** Task to carry out **
Output the material beneath this task exactly, images excluded.

** Provided material **
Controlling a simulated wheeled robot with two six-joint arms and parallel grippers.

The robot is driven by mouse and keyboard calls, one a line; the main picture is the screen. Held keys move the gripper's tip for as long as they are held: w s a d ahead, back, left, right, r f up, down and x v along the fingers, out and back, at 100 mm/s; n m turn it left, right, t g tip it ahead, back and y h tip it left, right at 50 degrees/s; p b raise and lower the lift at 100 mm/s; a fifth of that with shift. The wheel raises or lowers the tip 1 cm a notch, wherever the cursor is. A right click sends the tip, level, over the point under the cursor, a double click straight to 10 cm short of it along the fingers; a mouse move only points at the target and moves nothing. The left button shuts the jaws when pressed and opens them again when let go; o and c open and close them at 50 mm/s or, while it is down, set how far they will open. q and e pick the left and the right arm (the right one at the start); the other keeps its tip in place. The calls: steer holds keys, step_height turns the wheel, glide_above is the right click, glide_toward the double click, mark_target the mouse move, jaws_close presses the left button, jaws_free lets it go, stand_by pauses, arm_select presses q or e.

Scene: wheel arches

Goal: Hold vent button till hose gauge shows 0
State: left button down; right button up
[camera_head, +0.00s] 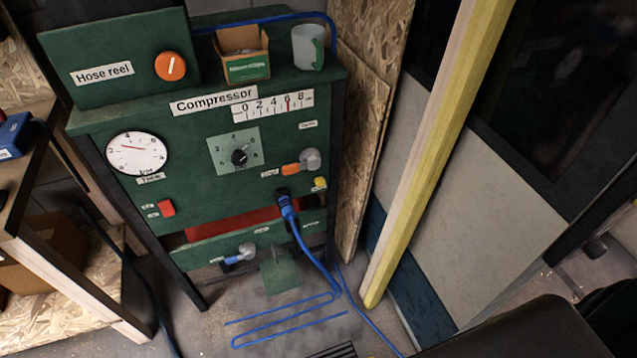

** Solution for this problem **
Controlling a simulated wheeled robot with two six-joint arms and parallel grippers.

The robot is driven by mouse and keyboard calls, one a line; the main picture is the screen. Held keys move the gripper's tip for as long as they are held: w s a d ahead, back, left, right, r f up, down and x v along the fingers, out and back, at 100 mm/s; n m turn it left, right, t g tip it ahead, back and y h tip it left, right at 50 degrees/s; p b raise and lower the lift at 100 mm/s; a fifth of that with shift. The wheel raises or lowers the tip 1 cm a notch, wherever the cursor is. A right click sends the tip, level, over the point under the cursor, a double click straight to 10 cm short of it along the fingers; a mouse move only points at the target and moves nothing. The left button shuts the jaws when pressed and opens them again when let go; o and c open and close them at 50 mm/s or, while it is down, set how far they will open. q and e pick the left and the right arm (the right one at the start); the other keeps its tip in place. The calls: steer holds keys, step_height turns the wheel, glide_above is the right click, glide_toward the double click, mark_target the mouse move, jaws_close presses the left button, jaws_free lets it go, stand_by pauses, arm_select presses q or e.

Scene: wheel arches

Goal: Hold vent button till hose gauge shows 0
State: left button down; right button up
[camera_head, +0.00s] 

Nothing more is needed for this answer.